**Exercise data**.
§ §
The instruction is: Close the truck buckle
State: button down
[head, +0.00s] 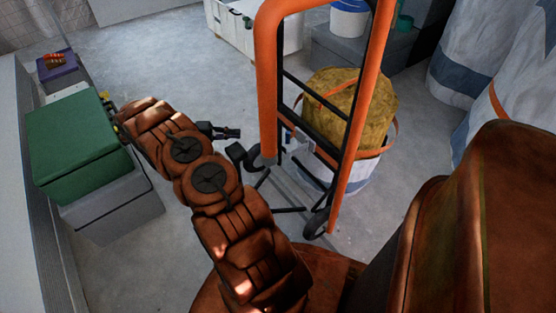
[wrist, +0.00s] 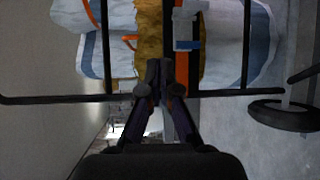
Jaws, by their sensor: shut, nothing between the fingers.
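An orange and black hand truck (head: 269,80) stands right of centre in the head view. A yellow-brown sack (head: 350,98) with an orange strap (head: 322,100) around it is behind its frame. In the wrist view, a grey and blue part that looks like the buckle (wrist: 187,28) lies along the orange strap (wrist: 180,80), in front of the sack (wrist: 148,30). Whether it is latched I cannot tell. My gripper (head: 236,133) is left of the truck frame, apart from it. In the wrist view my gripper (wrist: 160,68) is shut and empty, its tips just below and left of the buckle part.
A green box (head: 72,135) on a grey box (head: 110,207) stands at the left. A white bin (head: 262,30) and a grey crate (head: 330,52) with a bucket (head: 348,18) are behind. Large white and blue bags (head: 490,55) fill the right.

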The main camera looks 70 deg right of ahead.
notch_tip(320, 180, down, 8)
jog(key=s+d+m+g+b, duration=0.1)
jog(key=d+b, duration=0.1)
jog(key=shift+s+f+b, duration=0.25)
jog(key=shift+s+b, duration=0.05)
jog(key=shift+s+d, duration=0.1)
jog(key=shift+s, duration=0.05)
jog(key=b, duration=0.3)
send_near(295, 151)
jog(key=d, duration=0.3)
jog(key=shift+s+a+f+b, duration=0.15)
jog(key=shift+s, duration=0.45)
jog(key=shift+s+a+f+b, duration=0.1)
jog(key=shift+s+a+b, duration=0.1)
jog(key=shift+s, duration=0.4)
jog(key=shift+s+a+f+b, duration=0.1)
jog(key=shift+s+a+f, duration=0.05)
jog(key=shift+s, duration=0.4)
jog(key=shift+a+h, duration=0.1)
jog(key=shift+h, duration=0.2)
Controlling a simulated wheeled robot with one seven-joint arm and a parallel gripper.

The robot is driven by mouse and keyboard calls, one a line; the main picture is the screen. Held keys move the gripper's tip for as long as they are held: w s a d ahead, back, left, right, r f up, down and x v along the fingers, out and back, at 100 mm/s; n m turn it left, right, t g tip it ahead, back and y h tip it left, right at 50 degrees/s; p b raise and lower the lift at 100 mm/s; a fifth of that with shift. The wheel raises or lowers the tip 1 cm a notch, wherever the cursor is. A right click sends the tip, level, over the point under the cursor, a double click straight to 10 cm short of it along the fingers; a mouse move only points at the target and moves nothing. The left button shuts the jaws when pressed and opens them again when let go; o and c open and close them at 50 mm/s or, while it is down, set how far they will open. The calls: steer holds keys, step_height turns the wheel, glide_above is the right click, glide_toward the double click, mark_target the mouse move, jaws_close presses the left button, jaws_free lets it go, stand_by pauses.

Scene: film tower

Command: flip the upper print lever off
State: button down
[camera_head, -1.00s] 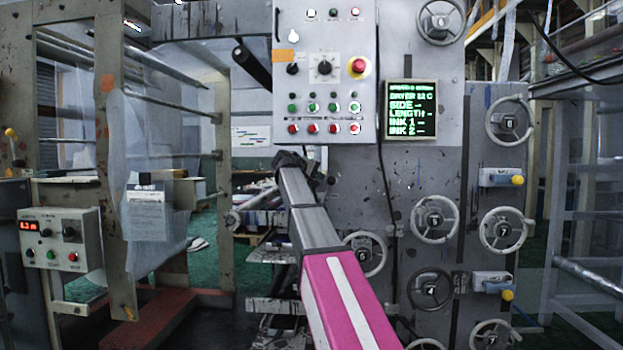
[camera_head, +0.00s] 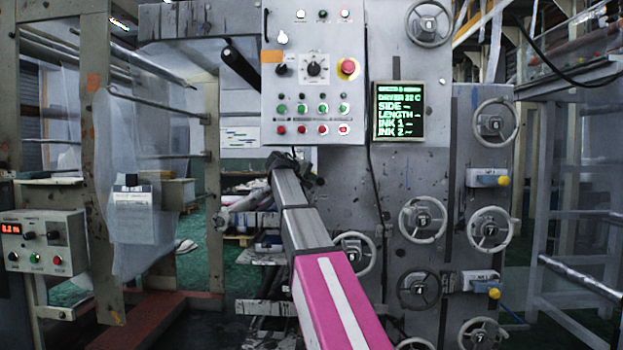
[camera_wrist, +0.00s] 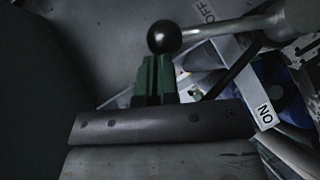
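A lever with a pale metal rod (camera_wrist: 235,24) and a black ball knob (camera_wrist: 164,37) shows at the top of the wrist view. An OFF label (camera_wrist: 206,11) is above the rod, and an ON label (camera_wrist: 264,112) is lower right. My gripper (camera_wrist: 156,60) has its green fingers together, with the knob just beyond their tips. I cannot tell whether they touch. In the head view my arm reaches toward the machine below the control panel; its fingers and this lever cannot be made out there.
The control panel (camera_head: 315,110) hangs above my arm, with a green-text screen (camera_head: 399,112) to its right. Handwheels (camera_head: 422,219) and yellow-knobbed handles (camera_head: 487,178) stick out at right. A frame with hanging clear film (camera_head: 145,220) and a small control box (camera_head: 45,241) stand at left.

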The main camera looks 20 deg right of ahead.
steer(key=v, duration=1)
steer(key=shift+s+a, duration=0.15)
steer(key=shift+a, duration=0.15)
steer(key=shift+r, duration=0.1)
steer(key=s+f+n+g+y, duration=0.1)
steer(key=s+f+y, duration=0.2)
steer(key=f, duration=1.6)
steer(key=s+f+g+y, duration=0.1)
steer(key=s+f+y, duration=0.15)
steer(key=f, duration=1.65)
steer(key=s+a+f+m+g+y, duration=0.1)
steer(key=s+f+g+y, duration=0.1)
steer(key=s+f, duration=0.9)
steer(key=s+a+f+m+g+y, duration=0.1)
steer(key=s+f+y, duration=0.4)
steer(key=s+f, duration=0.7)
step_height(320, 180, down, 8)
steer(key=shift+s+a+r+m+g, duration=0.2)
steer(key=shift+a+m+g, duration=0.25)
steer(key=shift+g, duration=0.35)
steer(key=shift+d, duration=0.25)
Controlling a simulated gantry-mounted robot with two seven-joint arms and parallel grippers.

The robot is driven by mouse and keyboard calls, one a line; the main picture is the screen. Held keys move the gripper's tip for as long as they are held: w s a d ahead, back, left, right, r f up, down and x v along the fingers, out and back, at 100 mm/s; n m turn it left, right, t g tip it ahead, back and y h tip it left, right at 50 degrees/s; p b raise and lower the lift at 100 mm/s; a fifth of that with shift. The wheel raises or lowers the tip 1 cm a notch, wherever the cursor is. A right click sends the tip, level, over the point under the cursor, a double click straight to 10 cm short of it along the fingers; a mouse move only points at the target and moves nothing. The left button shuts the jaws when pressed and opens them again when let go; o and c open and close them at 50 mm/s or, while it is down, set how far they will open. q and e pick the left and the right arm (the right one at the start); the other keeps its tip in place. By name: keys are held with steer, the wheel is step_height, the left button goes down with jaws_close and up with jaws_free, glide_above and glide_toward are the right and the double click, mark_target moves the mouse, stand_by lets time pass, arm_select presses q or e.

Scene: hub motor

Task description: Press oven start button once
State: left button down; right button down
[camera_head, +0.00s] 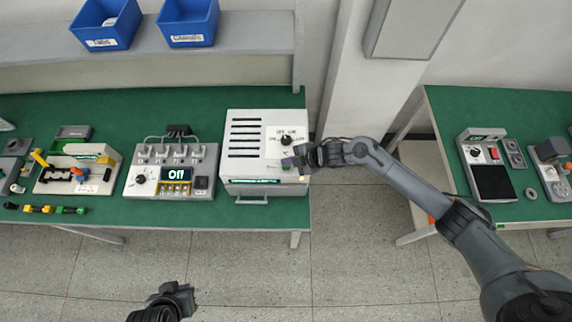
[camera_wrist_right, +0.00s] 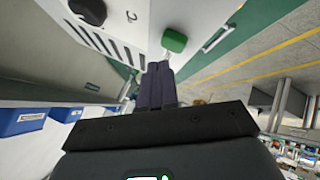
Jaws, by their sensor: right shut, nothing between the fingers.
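In the right wrist view, the green start button (camera_wrist_right: 174,40) sticks out of the white oven face, close to the fingertips. My right gripper (camera_head: 289,163) is shut and empty at the oven's right side; its fingertips (camera_wrist_right: 160,68) show just short of or at the button, and contact cannot be told. In the head view the gripper hides the button. My left gripper (camera_head: 178,289) is low, away from the bench.
A grey unit with an "Off" display (camera_head: 178,174) stands left of the oven. Further left is a device with coloured parts (camera_head: 78,170). Blue bins (camera_head: 188,25) sit on the shelf above. Another green bench (camera_head: 440,110) is on the right, with open floor between.

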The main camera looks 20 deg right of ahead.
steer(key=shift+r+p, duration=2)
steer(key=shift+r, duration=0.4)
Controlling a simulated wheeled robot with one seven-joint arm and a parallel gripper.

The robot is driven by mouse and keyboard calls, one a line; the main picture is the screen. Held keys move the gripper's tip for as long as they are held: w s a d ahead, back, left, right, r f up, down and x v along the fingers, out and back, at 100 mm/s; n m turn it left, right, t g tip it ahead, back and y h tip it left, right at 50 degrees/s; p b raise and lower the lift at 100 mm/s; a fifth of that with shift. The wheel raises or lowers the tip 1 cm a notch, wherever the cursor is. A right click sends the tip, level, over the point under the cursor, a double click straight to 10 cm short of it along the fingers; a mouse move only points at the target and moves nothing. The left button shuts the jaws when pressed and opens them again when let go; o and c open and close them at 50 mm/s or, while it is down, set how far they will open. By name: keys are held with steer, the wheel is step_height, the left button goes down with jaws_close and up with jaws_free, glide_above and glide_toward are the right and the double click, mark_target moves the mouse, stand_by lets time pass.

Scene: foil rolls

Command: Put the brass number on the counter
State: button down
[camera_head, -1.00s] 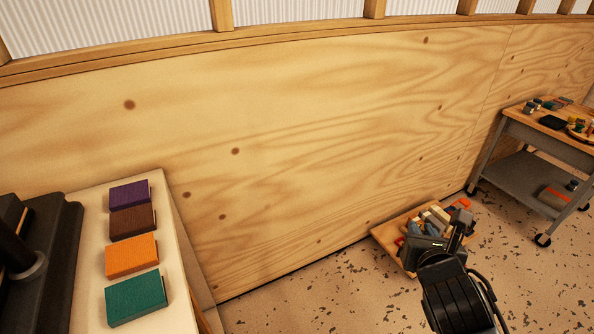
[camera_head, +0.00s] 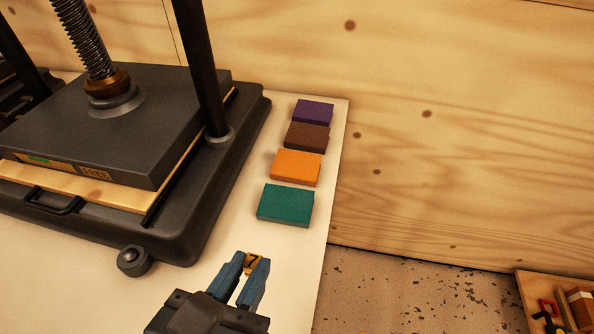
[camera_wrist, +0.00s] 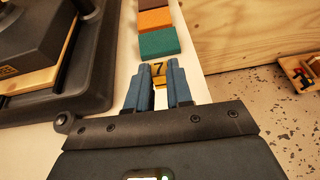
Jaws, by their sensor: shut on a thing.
§ §
Copy every line of the data exactly as written, excluding the pictures.

**Exercise solution**.
The instruction is: Close the truck buckle
State: button down
[head, +0.00s] 
[wrist, +0.00s] 
Jaws, by their sensor: shut, nothing between the fingers.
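An orange and black hand truck (head: 269,80) stands right of centre in the head view. A yellow-brown sack (head: 350,98) with an orange strap (head: 322,100) around it is behind its frame. In the wrist view, a grey and blue part that looks like the buckle (wrist: 187,28) lies along the orange strap (wrist: 180,80), in front of the sack (wrist: 148,30). Whether it is latched I cannot tell. My gripper (head: 236,133) is left of the truck frame, apart from it. In the wrist view my gripper (wrist: 160,68) is shut and empty, its tips just below and left of the buckle part.
A green box (head: 72,135) on a grey box (head: 110,207) stands at the left. A white bin (head: 262,30) and a grey crate (head: 330,52) with a bucket (head: 348,18) are behind. Large white and blue bags (head: 490,55) fill the right.

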The main camera looks 70 deg right of ahead.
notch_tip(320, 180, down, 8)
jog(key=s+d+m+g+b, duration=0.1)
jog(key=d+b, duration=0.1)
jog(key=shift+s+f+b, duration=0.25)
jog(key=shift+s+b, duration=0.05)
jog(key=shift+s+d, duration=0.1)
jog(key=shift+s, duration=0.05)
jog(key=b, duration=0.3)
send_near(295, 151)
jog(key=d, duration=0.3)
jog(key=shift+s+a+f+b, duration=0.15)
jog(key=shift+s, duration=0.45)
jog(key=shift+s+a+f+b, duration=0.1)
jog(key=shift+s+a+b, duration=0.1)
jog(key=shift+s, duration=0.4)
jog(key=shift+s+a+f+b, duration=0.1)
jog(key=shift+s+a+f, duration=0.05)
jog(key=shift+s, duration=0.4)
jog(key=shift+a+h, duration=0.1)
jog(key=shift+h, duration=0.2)
Controlling a simulated wheeled robot with one seven-joint arm and a parallel gripper.

The robot is driven by mouse and keyboard calls, one a line; the main picture is the screen. Held keys move the gripper's tip for as long as they are held: w s a d ahead, back, left, right, r f up, down and x v along the fingers, out and back, at 100 mm/s; n m turn it left, right, t g tip it ahead, back and y h tip it left, right at 50 degrees/s; p b raise and lower the lift at 100 mm/s; a fifth of that with shift. The wheel raises or lowers the tip 1 cm a notch, wherever the cursor is. A right click sends the tip, level, over the point under the cursor, a double click straight to 10 cm short of it along the fingers; a mouse move only points at the target and moves nothing. The left button shuts the jaws when pressed and opens them again when let go; o and c open and close them at 50 mm/s or, while it is down, set how far they will open. The calls: steer holds keys, step_height turns the wheel, glide_above is the right click, glide_toward the double click, mark_target the mouse move, jaws_close presses the left button, jaws_free lets it go, stand_by pauses.

Scene: film tower

Command: flip the upper print lever off
State: button down
[camera_head, -1.00s] 
[camera_head, +0.00s] 
[camera_wrist, +0.00s] 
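A lever with a pale metal rod (camera_wrist: 235,24) and a black ball knob (camera_wrist: 164,37) shows at the top of the wrist view. An OFF label (camera_wrist: 206,11) is above the rod, and an ON label (camera_wrist: 264,112) is lower right. My gripper (camera_wrist: 156,60) has its green fingers together, with the knob just beyond their tips. I cannot tell whether they touch. In the head view my arm reaches toward the machine below the control panel; its fingers and this lever cannot be made out there.
The control panel (camera_head: 315,110) hangs above my arm, with a green-text screen (camera_head: 399,112) to its right. Handwheels (camera_head: 422,219) and yellow-knobbed handles (camera_head: 487,178) stick out at right. A frame with hanging clear film (camera_head: 145,220) and a small control box (camera_head: 45,241) stand at left.

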The main camera looks 20 deg right of ahead.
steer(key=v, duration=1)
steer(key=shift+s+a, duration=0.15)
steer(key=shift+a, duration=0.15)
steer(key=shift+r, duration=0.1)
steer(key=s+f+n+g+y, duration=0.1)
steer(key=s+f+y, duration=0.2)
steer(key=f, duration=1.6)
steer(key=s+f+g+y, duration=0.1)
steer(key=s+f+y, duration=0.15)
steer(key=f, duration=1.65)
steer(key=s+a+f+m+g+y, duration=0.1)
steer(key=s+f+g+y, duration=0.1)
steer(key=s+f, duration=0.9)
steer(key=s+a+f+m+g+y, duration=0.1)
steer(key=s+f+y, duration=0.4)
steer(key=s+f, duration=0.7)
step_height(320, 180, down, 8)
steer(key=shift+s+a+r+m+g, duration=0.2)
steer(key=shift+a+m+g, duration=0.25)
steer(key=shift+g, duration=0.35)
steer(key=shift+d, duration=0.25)
Controlling a simulated gantry-mounted robot with two seven-joint arms and parallel grippers.

The robot is driven by mouse and keyboard calls, one a line; the main picture is the screen. Held keys move the gripper's tip for as long as they are held: w s a d ahead, back, left, right, r f up, down and x v along the fingers, out and back, at 100 mm/s; n m turn it left, right, t g tip it ahead, back and y h tip it left, right at 50 degrees/s; p b raise and lower the lift at 100 mm/s; a fifth of that with shift. The wheel raises or lowers the tip 1 cm a notch, wherever the cursor is. A right click sends the tip, level, over the point under the cursor, a double click straight to 10 cm short of it along the fingers; a mouse move only points at the target and moves nothing. The left button shuts the jaws when pressed and opens them again when let go; o and c open and close them at 50 mm/s or, while it is down, set how far they will open. q and e pick the left and the right arm (the right one at the start); the other keeps its tip in place. By name: keys are held with steer, the wheel is step_height, the left button goes down with jaws_close and up with jaws_free, glide_above and glide_toward are the right and the double click, mark_target moves the mouse, stand_by lets time pass, arm_select presses q or e.

Scene: hub motor

Task description: Press oven start button once
State: left button down; right button down
[camera_head, +0.00s] 
[camera_wrist_right, +0.00s] 
Jaws, by their sensor: right shut, nothing between the fingers.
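In the right wrist view, the green start button (camera_wrist_right: 174,40) sticks out of the white oven face, close to the fingertips. My right gripper (camera_head: 289,163) is shut and empty at the oven's right side; its fingertips (camera_wrist_right: 160,68) show just short of or at the button, and contact cannot be told. In the head view the gripper hides the button. My left gripper (camera_head: 178,289) is low, away from the bench.
A grey unit with an "Off" display (camera_head: 178,174) stands left of the oven. Further left is a device with coloured parts (camera_head: 78,170). Blue bins (camera_head: 188,25) sit on the shelf above. Another green bench (camera_head: 440,110) is on the right, with open floor between.

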The main camera looks 20 deg right of ahead.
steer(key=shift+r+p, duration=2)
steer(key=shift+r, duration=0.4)
Controlling a simulated wheeled robot with one seven-joint arm and a parallel gripper.

The robot is driven by mouse and keyboard calls, one a line; the main picture is the screen. Held keys move the gripper's tip for as long as they are held: w s a d ahead, back, left, right, r f up, down and x v along the fingers, out and back, at 100 mm/s; n m turn it left, right, t g tip it ahead, back and y h tip it left, right at 50 degrees/s; p b raise and lower the lift at 100 mm/s; a fifth of that with shift. The wheel raises or lowers the tip 1 cm a notch, wherever the cursor is. A right click sends the tip, level, over the point under the cursor, a double click straight to 10 cm short of it along the fingers; a mouse move only points at the target and moves nothing. The left button shuts the jaws when pressed and opens them again when let go; o and c open and close them at 50 mm/s or, while it is down, set how far they will open. By name: keys are held with steer, the wheel is step_height, the left button goes down with jaws_close and up with jaws_free, glide_above and glide_toward are the right and the double click, mark_target moves the mouse, stand_by lets time pass.

Scene: foil rolls

Command: Put the brass number on the counter
State: button down
[camera_head, -1.00s] 
[camera_head, +0.00s] 
[camera_wrist, +0.00s] 
Jaws, by their sensor: shut on a thing.

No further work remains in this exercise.